The NDP leadership race is where the action is in provincial politics right now. Unfortunately, the top issues – attracting employers, more private sector jobs, managing debt and fixing infrastructure – haven’t been front and centre. Instead, the candidates are promising new programs and new costs.
Manitoba’s provincial debt is now over $25,380.00 per person (see www.debtclock.ca). Our next Premier should begin by floating plans to stop borrowing and spending more than we can afford. If the candidates are really that hard up for ideas, here’s an easy one: pick the ‘low-hanging fruit’ off of Manitoba’s budget tree. The easiest place to cut can be found in Manitoba’s long list of agencies, boards, advisory boards, commissions, special funds and corporations.

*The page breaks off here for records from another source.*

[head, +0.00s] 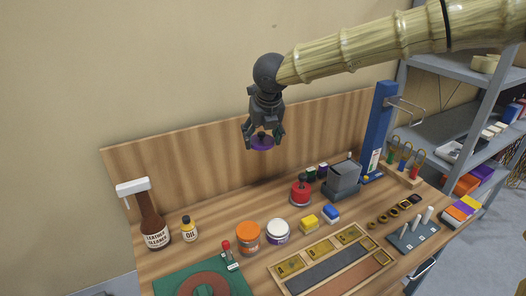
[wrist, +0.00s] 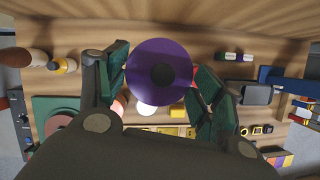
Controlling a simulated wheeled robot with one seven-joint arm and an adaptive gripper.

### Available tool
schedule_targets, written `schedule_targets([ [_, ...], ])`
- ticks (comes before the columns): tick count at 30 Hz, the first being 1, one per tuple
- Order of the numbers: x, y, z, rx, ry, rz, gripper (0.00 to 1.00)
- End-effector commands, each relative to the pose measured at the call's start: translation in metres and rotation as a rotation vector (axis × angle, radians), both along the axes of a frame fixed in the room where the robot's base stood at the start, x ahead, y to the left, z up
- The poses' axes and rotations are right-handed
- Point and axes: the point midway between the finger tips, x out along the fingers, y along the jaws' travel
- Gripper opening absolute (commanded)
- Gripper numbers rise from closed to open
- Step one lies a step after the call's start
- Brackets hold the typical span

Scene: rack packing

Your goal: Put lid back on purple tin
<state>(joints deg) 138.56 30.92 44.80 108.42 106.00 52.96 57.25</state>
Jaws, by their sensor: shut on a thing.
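A round purple lid (head: 262,143) with a dark knob hangs in my gripper (head: 262,136), well above the workbench. In the wrist view the lid (wrist: 150,55) fills the space between the green finger pads and looks roughly face-on. In the wrist view the lid and fingers hide part of the bench.
An orange tin (head: 248,238) and a red tin with a black knob (head: 301,191) stand nearby. A brown cleaner bottle (head: 153,225) and an oil bottle (head: 189,229) stand left. A grey block (head: 342,180), a blue post (head: 379,130) and a divided wooden tray (head: 285,271) are right and front.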

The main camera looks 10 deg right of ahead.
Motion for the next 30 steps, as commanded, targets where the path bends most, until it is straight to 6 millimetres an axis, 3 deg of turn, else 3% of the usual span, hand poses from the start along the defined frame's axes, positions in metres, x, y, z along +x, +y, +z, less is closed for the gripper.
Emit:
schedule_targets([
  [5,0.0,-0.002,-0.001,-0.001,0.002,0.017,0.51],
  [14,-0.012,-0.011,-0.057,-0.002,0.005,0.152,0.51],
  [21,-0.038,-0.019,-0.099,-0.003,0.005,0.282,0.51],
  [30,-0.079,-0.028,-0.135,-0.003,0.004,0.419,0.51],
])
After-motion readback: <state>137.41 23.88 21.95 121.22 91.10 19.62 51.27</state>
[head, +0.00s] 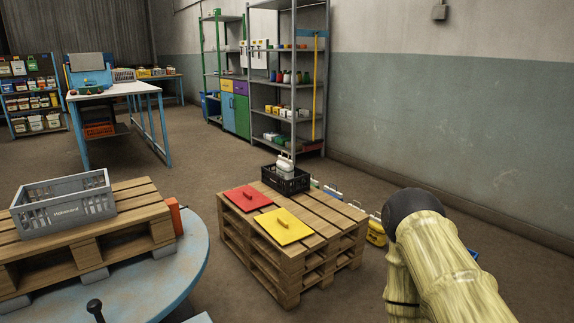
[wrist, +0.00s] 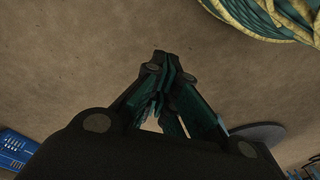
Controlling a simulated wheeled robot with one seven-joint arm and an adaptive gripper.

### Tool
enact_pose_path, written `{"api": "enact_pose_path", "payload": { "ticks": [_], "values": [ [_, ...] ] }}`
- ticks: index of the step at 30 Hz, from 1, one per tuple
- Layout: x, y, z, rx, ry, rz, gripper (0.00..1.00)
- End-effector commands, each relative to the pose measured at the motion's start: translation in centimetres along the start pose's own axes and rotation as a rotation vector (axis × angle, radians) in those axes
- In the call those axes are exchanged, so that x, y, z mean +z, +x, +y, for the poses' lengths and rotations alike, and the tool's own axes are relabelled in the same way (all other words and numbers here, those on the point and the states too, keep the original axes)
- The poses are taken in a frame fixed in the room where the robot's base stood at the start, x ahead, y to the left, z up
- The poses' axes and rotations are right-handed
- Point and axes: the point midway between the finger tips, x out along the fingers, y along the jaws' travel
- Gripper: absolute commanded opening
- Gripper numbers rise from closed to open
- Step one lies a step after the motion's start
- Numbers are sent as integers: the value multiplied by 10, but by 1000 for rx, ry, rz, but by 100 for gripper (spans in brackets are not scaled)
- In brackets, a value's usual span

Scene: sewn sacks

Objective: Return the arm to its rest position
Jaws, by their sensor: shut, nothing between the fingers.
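My gripper (wrist: 163,62) shows in the wrist view, dark with teal pads. Its fingers meet at the tips and hold nothing. Brown floor lies behind it. My arm, in a yellow-green ribbed cover with a black joint, stands at the lower right of the head view. The gripper itself does not show in the head view.
A pallet stack (head: 320,230) bears a red board (head: 238,203), a yellow board (head: 275,235) and a black crate (head: 297,183) with a white item in it. At left, a grey crate (head: 62,210) sits on a pallet on a round blue table (head: 195,250). Shelves (head: 290,50) stand behind.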

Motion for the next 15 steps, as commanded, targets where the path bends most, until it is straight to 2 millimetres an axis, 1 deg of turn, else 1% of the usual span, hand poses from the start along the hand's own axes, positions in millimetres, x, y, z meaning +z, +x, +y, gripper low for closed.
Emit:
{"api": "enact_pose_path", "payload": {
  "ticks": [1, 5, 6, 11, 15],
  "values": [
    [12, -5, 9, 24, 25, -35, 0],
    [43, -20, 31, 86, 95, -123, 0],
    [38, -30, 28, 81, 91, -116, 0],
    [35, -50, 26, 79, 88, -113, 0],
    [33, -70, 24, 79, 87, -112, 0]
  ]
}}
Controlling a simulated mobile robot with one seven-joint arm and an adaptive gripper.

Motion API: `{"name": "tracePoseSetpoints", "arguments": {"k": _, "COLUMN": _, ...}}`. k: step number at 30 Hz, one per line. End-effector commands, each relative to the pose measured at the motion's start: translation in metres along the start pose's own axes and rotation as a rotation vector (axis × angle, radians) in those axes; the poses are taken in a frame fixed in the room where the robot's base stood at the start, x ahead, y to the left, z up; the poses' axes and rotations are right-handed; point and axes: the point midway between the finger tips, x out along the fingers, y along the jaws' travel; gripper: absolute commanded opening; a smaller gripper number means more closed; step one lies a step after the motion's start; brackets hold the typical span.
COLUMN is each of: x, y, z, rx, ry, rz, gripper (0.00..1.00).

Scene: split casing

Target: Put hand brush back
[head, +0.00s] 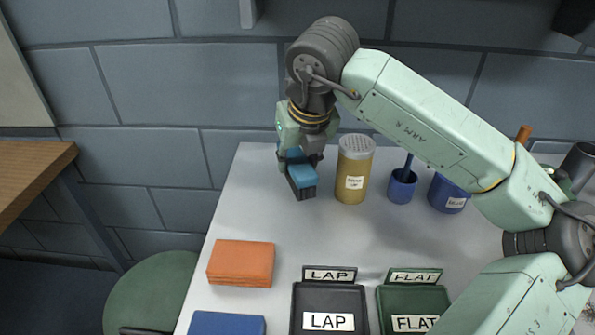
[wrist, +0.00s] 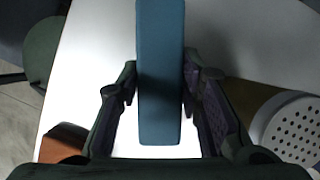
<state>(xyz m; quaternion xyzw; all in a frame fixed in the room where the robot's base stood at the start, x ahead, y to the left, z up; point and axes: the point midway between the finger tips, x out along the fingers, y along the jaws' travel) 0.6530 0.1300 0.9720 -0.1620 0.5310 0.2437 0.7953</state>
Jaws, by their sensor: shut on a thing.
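The hand brush (head: 302,177) has a blue back and a dark underside. My gripper (head: 296,158) is shut on it at the back left of the pale table. In the wrist view the brush (wrist: 161,50) is a long blue bar between the two fingers of my gripper (wrist: 161,85), with its blue back facing the camera. It looks raised above the table, but I cannot tell how far. The fingers hide part of it in the head view.
A tan shaker (head: 354,172) with a perforated lid stands close right of the brush. Blue pots (head: 401,188) are farther right. An orange block (head: 241,263), a black LAP tray (head: 328,296) and a green FLAT tray (head: 412,299) lie nearer. The table between is clear.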

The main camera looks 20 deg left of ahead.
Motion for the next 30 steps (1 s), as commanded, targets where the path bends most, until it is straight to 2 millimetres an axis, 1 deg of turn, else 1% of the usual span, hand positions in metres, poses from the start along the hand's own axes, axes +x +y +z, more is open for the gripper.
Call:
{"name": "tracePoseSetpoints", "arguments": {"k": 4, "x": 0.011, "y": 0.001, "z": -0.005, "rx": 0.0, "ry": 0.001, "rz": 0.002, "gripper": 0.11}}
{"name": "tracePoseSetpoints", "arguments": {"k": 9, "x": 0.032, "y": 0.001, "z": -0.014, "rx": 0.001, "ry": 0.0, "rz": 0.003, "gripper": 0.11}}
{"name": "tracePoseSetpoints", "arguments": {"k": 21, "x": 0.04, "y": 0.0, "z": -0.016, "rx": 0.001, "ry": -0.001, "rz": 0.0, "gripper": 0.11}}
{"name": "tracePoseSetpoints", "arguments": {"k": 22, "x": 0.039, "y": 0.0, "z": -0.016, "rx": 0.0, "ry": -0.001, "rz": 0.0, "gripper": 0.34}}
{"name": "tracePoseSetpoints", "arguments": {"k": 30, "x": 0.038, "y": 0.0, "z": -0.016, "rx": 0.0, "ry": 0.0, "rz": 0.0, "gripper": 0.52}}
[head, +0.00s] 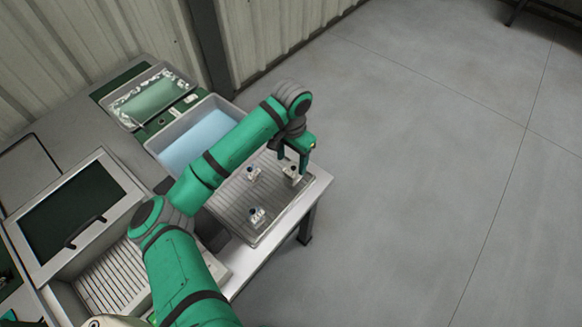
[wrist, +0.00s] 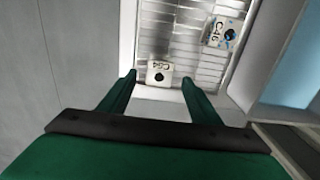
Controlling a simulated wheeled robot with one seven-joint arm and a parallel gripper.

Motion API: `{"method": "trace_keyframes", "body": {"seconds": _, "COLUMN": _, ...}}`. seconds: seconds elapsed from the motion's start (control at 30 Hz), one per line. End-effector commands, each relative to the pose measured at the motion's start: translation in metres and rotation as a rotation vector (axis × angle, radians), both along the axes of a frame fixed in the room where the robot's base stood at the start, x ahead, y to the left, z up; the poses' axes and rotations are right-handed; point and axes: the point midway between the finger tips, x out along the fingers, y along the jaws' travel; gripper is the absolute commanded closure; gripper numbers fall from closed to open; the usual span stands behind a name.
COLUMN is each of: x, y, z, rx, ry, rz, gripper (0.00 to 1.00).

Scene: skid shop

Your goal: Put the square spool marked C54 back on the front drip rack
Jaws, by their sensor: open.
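The square spool marked C54 (wrist: 159,74) is pale with a dark round hole; it sits at the near edge of the ribbed drip rack (wrist: 165,38) in the wrist view. In the head view a small pale spool (head: 291,171) sits under my gripper (head: 293,169) at the right corner of the rack (head: 228,196); its mark is too small to read there. In the wrist view my gripper (wrist: 159,79) is open, its fingers on either side of C54 in the picture. I cannot tell whether they touch it.
A spool marked C46 (wrist: 223,34) stands on the rack; two more spools (head: 253,173) (head: 257,215) show in the head view. A basin of blue liquid (head: 190,147) lies behind the rack. A lidded unit (head: 75,218) stands to the left. The floor at right is clear.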

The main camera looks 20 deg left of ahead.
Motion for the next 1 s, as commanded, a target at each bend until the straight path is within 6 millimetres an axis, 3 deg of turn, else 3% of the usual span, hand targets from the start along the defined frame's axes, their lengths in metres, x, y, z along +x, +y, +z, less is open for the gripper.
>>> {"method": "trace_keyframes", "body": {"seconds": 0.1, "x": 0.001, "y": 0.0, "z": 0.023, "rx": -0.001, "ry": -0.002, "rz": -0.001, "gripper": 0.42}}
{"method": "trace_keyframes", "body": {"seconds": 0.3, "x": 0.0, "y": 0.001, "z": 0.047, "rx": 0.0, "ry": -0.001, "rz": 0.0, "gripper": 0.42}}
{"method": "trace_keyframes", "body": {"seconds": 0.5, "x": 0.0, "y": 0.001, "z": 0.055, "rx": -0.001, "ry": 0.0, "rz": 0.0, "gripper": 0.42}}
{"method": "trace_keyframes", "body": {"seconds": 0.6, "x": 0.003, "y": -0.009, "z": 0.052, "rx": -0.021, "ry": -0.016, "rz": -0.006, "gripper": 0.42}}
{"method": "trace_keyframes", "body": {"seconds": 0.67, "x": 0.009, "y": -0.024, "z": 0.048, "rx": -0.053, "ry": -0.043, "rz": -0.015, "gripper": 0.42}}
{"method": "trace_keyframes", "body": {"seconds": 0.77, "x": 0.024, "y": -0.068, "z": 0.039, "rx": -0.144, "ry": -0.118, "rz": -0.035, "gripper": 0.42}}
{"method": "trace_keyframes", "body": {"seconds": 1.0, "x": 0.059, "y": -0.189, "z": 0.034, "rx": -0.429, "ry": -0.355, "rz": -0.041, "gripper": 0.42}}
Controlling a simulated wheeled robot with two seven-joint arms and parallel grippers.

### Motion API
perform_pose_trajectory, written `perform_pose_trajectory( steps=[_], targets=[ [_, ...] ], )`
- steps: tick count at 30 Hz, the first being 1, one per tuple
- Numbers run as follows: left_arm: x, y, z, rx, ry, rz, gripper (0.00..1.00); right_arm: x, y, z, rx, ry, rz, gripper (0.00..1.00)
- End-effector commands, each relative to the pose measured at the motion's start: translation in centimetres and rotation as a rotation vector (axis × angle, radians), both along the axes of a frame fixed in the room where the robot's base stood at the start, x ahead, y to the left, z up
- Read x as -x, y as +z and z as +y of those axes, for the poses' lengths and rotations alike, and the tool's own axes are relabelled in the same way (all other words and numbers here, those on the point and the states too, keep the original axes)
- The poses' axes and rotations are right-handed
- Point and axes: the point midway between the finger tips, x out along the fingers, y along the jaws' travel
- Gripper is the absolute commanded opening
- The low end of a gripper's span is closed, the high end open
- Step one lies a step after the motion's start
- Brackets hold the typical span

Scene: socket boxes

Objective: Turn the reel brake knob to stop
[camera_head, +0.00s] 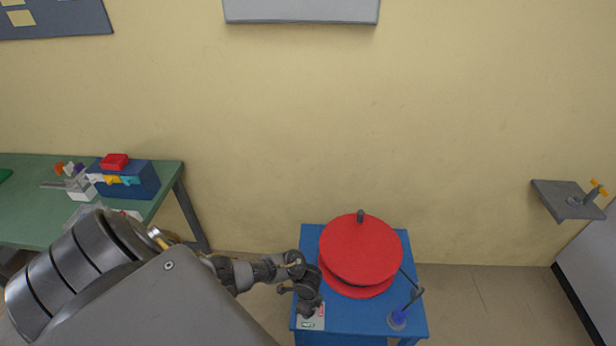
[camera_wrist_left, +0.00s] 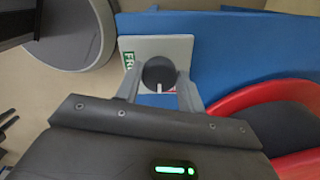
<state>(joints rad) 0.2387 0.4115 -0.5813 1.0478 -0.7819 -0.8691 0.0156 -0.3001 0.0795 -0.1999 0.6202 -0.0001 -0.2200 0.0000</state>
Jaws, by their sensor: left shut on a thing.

There’s a Trade and Investment Corporation, a Community Economic Development Fund and an Agricultural Services Corporation. There’s a Milk Prices Review Commission, a Combative Sports Commission and a Caregiver Advisory Council. Then, there is the Co-operative Promotion Board with its annual budget of almost $60,000 a year. Board members are paid a small fee to hand out grants to promote a better understanding of co-ops.
Of course, the full list of unnecessary bureaucracy would fill a few pages of this newspaper. Some of these agencies are paid for by taxes and fees charged to a particular industry. For example, the Deposit Guarantee Corporation insures credit union deposits, charges fees to credit unions. Still, it costs the government time and money to monitor each agency, review appointments and to step in if something goes wrong. The fees, along the inferred guarantees, still come out of the Manitoba economy.
If some agencies are really important, it’s still easy to save. Merging two similar boards can save on administration without reducing service. For example, the Manitoba Housing and Renewal Corporation could absorb the Co-Op Loans and Loan Guarantee Board. Civil servants and cabinet committees could and should serve as the legal board of directors for different agencies without extra pay.
Manitoba could even negotiate with other prairie provinces to merge similar agencies – like film ranking boards – to save. Small ones and even ‘big’ ones such as WCB and MPI). The province can cut board members’ fees, shrink the size of boards and use more videoconferencing to reduce travel expenses. Manitoba could save millions if these tactics were applied broadly. It’s so easy, other governments have done it.
A few years ago, Ontario conducted a small review, closing fourteen boards and agencies to save $5.2 million. Cuts included the Ontario Network of Excellence Advisory Committee (shut down), the Stadium Corporation of Ontario (merged) and the Biopharmaceutical Investment Program Marketing Advisory Committee (bureaucrats finally realized the committee was offering advice to a program that had already been shut down).
Late last year, Australia dug deeper into its own agency phone book. They’re in the process of cutting over 250 agencies, saving over half a billion Australian taxpayer dollars.
Agencies, boards, commissions and corporations are Manitoba’s bureaucracy outside the bureaucracy. While trimming them back or merging them won’t even come close to balancing our budget on its own, it would be an easy place to start. Especially since saving money in these agencies doesn’t mean cutting a single nurse or teacher.